TASK DIRECTIONS: Select the lines below containing the word "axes".
___ MATERIAL ___
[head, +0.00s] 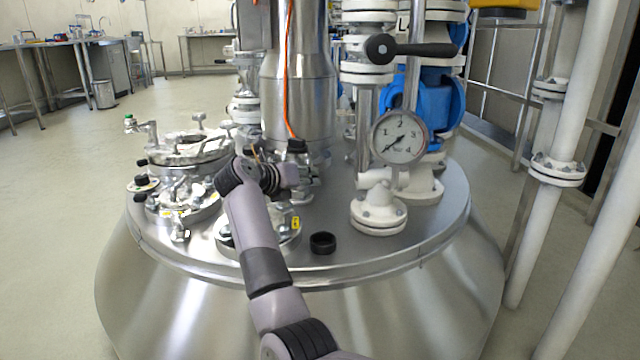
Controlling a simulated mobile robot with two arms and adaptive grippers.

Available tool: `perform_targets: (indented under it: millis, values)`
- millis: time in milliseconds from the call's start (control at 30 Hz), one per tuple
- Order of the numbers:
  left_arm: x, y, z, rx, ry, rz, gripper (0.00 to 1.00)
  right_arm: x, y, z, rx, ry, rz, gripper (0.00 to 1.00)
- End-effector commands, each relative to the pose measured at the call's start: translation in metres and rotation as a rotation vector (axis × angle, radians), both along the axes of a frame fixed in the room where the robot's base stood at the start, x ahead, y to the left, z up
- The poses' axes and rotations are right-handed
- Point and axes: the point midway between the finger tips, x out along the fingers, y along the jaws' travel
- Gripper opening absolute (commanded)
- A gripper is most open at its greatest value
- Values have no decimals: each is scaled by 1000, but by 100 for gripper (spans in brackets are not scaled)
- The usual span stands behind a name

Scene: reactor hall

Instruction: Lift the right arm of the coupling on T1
___
WRITTEN SOLUTION:
- End-effector commands, each relative to the pose measured at the call's start: translation in metres and rotation as a rotation vector (axis × angle, radians), both along the axes of a frame fixed in the room where the robot's base stood at the start, x ahead, y to the left, z up
- The poses' axes and rotations are right-handed
- Point and axes: the point midway between the finger tips, x out along the fingers, y along the jaws' travel

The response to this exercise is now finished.